O pano-de-fundo do filme é a crise financeira que afetou os países ricos na primeira década do século 21, que no Japão se materializou com desemprego para assalariados antes estáveis, nas sólidas corporações do país. Muitos, ocupantes de lifetime jobs, foram surpreendidos. O personagem de Kurosawa, Ryuhei Sasaki, perde seu emprego e não conta à esposa, andando em círculos até que a crise se instala no recinto do lar. Sua reação inicial é fingir que ainda está empregado. O drama que carrega contamina as relações familiares e os outros membros da família tomam caminhos diversos para lidar com a situação: o filho mais novo, Kenji, choca-se com o professor e deseja ter aulas de piano, à revelia do pai; Takashi, de dezessete anos, entra e sai sem horários, evitando o pai, e resolve alistar-se no exército estadunidense, também à revelia do pai. A esposa de Ryuhei e mãe dos meninos, Megumi, desdobra-se na limpeza e na alimentação da família – e no apaziguamento das tensões.

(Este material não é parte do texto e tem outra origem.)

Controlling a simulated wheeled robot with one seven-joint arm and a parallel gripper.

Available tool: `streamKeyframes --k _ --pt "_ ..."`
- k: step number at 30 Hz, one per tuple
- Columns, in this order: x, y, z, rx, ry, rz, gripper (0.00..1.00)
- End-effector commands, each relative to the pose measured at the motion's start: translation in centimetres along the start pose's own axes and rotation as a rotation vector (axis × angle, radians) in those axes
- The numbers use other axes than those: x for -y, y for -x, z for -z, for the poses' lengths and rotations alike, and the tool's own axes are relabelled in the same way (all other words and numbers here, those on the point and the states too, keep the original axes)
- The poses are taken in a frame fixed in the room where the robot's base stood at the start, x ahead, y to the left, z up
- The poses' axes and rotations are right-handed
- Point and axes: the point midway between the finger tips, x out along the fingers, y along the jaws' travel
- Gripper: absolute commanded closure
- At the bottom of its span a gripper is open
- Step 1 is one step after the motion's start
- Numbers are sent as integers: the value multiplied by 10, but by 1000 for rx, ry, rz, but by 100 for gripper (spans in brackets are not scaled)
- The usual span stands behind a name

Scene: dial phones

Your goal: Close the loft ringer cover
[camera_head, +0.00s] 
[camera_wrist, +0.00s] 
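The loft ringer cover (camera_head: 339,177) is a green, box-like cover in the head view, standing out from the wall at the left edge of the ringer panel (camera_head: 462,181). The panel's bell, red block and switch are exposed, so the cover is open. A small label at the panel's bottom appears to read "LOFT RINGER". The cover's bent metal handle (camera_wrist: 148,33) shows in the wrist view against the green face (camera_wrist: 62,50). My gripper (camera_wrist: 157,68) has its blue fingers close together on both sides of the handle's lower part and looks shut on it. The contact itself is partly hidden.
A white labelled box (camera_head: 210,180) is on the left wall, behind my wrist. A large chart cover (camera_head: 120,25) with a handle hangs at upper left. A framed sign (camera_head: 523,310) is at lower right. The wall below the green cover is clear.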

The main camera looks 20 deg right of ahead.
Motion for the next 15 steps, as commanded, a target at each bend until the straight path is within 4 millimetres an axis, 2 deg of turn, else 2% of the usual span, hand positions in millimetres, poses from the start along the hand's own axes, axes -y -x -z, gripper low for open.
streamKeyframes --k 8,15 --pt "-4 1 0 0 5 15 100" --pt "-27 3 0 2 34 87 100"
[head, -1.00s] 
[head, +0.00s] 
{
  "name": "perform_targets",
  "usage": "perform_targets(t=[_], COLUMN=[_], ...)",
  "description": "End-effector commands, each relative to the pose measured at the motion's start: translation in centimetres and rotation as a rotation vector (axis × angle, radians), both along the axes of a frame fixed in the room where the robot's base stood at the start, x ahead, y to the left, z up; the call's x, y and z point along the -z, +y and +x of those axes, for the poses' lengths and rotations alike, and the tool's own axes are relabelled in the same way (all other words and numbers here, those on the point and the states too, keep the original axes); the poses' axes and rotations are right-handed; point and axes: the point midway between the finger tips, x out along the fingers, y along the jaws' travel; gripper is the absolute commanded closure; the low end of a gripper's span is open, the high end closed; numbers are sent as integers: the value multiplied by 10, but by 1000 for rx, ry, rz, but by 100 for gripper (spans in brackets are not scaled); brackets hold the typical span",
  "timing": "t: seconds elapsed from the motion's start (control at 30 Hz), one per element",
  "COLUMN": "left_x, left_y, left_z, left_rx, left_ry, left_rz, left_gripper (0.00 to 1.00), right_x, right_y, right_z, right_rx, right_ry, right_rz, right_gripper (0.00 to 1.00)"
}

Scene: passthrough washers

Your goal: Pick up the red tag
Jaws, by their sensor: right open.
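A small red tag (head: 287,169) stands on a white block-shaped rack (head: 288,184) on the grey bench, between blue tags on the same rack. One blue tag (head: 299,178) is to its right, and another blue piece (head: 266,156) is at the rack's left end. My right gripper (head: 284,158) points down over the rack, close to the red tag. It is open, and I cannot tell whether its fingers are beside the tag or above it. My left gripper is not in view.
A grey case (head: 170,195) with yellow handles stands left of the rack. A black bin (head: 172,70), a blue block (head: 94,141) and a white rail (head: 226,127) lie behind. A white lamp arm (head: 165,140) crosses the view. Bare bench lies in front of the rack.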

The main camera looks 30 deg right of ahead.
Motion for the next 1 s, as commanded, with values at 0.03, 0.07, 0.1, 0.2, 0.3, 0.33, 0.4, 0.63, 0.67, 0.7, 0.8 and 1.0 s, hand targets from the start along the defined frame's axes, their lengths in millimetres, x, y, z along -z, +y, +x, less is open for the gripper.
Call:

A lenta e corrosiva fragmentação da família moderna japonesa, objeto do cinema clássico pós-guerra no Japão, atualiza-se na “Sonata de Tóquio”. A rígida hierarquia familiar, centralizada no pai e ancorada na leal submissão da mãe, desestabiliza-se lentamente, sem possibilidade aparente de recomposição. Poucos closes dos personagens e uma rigorosa geometria do espaço interno caseiro – referência a Ozu, já embutida no título – enquadram a família, como nas cenas de jantar, denotando isolamento e claustrofobia. A mise-en-scène, combinando posições da câmara e direção de atores, permite a exposição das sutis variações emocionais que sustentam a trama, à espera do movimento que irá deflagrar a revelação do segredo de Ryuhei.

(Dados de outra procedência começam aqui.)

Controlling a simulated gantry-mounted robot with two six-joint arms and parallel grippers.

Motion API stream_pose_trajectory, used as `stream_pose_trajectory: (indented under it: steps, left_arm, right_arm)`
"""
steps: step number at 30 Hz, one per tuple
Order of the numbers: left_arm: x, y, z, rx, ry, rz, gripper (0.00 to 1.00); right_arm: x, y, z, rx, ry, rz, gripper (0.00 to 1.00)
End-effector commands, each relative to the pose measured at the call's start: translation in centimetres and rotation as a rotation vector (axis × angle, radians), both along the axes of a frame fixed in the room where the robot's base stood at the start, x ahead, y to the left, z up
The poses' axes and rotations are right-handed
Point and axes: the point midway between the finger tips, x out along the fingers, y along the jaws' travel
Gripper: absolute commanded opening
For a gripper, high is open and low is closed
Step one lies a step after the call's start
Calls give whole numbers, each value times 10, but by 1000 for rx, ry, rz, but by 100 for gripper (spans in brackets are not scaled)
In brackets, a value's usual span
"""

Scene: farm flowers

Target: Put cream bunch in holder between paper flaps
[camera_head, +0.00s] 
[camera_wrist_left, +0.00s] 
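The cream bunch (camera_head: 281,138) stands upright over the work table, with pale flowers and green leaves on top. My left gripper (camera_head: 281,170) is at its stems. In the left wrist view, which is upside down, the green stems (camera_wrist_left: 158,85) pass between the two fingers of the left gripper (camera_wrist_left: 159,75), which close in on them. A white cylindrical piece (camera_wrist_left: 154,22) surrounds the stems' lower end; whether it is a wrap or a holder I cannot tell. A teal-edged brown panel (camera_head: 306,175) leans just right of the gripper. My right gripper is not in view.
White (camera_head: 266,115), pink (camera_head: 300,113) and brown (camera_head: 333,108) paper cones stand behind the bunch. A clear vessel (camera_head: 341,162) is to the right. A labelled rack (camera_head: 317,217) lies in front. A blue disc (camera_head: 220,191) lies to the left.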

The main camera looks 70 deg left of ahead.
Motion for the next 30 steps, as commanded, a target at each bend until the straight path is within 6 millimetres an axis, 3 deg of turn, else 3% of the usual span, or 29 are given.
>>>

O rigor das imagens projeta-se também nas opções cromáticas da fotografia. Marrons amarelados, cinzas azuis, e um eventual laranja dominam a cena. O mundo aos olhos de Ryhuei desaba rapidamente – engaja-se como faxineiro em um shopping center, limpando banheiros como o personagem de Wim Wenders em “Dias Perfeitos”. Não tarda para que a esposa finalmente descubra o engodo – nesse ponto “Sonata de Tóquio” acelera o compasso e abandona o realismo dramático, ingressando numa espécie de alucinação subjetiva, alavancada pelo pilar oculto da família, Megumi, esposa e mãe.

No meio do caminho, em algum lugar, (o espectador) descobre o filme: o agente desse corte epistemológico é um ladrão desajeitado que invade o lar dos Sasakis, e sequestra Megumi. O ladrão – vivido por Koji Yakusho, o protagonista do filme de Wenders – consuma o racha familiar. Os planos dos dois em fuga no carro, captados com retroprojeção, marca registrada de Kurosawa, são um dos pontos altos do filme.

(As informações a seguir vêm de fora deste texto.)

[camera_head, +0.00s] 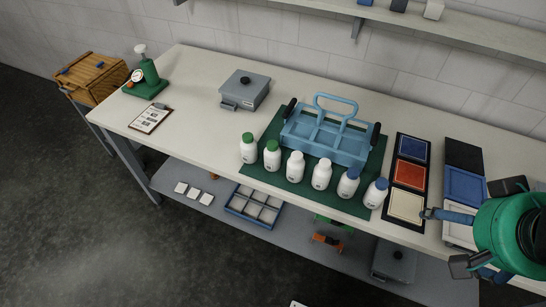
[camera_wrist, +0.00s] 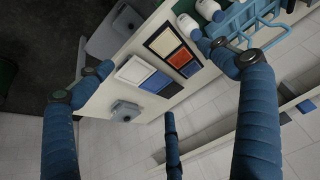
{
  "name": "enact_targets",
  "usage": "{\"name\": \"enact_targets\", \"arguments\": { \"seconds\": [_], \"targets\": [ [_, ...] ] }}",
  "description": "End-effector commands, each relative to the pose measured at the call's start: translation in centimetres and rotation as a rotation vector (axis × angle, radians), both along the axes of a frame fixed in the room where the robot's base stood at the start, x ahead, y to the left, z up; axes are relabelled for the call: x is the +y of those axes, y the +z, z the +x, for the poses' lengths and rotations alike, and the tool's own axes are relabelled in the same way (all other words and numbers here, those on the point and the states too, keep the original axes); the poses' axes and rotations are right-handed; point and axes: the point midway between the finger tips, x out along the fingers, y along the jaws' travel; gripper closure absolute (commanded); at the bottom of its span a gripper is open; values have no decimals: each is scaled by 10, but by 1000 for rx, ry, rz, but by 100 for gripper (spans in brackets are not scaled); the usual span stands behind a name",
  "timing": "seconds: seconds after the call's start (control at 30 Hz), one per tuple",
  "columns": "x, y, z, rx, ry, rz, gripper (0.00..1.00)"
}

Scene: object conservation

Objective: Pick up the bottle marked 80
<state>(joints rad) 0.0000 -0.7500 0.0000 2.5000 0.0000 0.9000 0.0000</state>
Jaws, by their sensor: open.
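Several white bottles stand upright in a row along the front of a green mat (camera_head: 376,165). From left to right they are two green-capped bottles (camera_head: 249,152), two white-capped bottles (camera_head: 295,168) and two blue-capped bottles (camera_head: 376,194). Their small labels are too small to read, so I cannot tell which is marked 80. My gripper (camera_head: 446,238) is at the right, over the table's front edge, apart from the bottles. In the wrist view my gripper (camera_wrist: 155,75) has its blue fingers spread and empty. Two white bottles (camera_wrist: 188,26) show at the top there.
A blue carrier (camera_head: 325,140) with a tall handle stands behind the bottles. Black trays with coloured panels (camera_head: 406,204) lie right of them. A grey box (camera_head: 245,90), clipboard (camera_head: 151,118) and green gauge device (camera_head: 146,77) are left. A wall shelf (camera_head: 470,35) hangs above.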

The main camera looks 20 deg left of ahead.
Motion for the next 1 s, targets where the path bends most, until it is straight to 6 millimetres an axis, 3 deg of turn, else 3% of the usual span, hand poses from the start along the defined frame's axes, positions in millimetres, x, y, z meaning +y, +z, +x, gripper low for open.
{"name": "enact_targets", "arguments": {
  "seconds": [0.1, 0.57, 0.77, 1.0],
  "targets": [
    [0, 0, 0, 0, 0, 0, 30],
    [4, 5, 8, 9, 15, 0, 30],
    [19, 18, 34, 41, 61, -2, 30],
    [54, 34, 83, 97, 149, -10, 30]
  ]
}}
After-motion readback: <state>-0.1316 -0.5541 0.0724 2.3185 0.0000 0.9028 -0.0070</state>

Pausa para reflexão: vários meses se passam, anos talvez, o sistema que organizava a vida daquelas pessoas ordinárias se recompõe.

E Kenji apresenta-se na escola de música tocando “Clair de Lune”. A sonoridade das notas de Debussy toma o ar da sala, filmada de diferentes pontos de observação: em cada um, uma luz, uma respiração, um ritmo. Nós, distantes observadores do cinema japonês, imergimos na sala, no espaço e no tempo da música.